FOR IMMEDIATE RELEASE
Contact: Vicki Christner – CUNA Communications; 202-508-6754; firstname.lastname@example.org
Washington, D.C. (August 5, 2015) – The Credit Union National Association (CUNA) filed an amicus brief in the U.S. Court of Appeals for the Fifth Circuit arguing that allowing merchants to add additional surcharges to credit card transactions would allow merchants to shift the cost of these payments, known as interchange fees, to consumers. The case, Rowell et al v. Pettijohn in the Texas Western District Court, involves a group of merchants challenging a Texas state law that prohibits merchants from imposing a surcharge on a buyer who uses a credit card.
“Without the Texas surcharge ban, merchants would be able to add additional fees on to products when consumers use their credit card as payment, and shift the cost of these electronic payments to consumers,” said Jared Ihrig, chief compliance officer at CUNA. “This would be inappropriate because merchants receive a number of benefits from participating in the credit card system, including increased sales, being able to keep staff levels low, allowing for transactions at any time through automated or online processes, fraud protection and insufficient fund loss protection. Consumers should be protected through standardized pricing so that the posted price is the amount that card users pay.”

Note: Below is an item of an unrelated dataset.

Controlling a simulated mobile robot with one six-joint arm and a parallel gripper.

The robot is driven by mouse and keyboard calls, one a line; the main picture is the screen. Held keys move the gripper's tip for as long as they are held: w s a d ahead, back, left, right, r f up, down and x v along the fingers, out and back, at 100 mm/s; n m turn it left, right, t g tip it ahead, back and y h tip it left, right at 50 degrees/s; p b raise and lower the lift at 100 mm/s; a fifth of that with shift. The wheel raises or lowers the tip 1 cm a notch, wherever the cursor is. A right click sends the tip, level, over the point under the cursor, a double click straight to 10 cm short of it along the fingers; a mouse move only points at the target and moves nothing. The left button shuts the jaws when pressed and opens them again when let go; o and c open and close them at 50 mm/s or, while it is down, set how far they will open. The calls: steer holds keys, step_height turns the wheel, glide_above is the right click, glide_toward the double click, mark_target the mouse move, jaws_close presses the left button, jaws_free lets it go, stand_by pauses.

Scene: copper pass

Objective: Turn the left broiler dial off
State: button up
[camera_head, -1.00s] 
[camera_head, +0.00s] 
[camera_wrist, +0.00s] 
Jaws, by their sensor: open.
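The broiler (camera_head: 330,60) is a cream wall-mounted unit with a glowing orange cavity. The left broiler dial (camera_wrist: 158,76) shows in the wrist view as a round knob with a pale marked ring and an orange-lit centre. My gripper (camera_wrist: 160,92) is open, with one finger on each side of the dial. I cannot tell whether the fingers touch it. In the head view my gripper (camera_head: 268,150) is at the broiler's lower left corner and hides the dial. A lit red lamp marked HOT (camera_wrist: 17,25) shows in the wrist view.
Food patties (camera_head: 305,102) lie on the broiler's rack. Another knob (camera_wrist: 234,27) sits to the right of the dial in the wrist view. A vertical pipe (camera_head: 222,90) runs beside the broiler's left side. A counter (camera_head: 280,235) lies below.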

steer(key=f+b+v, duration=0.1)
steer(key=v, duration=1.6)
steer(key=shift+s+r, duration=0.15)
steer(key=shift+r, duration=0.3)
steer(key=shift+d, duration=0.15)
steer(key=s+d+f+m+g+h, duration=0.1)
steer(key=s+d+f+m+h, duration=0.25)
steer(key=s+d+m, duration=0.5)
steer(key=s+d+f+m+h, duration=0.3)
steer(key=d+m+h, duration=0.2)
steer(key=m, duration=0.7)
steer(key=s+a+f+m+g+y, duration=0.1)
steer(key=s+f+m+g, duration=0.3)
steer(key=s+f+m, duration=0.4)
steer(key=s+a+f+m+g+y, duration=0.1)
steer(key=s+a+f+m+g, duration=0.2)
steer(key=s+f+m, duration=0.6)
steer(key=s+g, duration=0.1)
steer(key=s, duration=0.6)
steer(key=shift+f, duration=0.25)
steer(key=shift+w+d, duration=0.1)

Merchants claim that surcharging credit card transactions would likely reduce the use of credit cards for payments. If that were to happen, many credit unions and other smaller institutions would re-evaluate their credit offerings and possibly exit the market. This would result in consumers having fewer credit cards from which to choose, forcing them to rely on only a handful of large issuers for credit and debit cards.
Surcharging was prohibited under federal law until the statute expired in 1984, and Visa and MasterCard banned surcharging as part of their network agreements. A 2013 antitrust case caused the bans to be removed from those agreements, making the state bans more relevant.
Three other cases across the country are pending in Florida, New York and California, all involving similar arguments as the Texas case. CUNA filed an amicus brief in the Florida district court which has ruled surcharges to be unconstitutional. The New York Credit Union Association has filed an amicus brief for the case in that state, which is under appeal. The California case is still pending.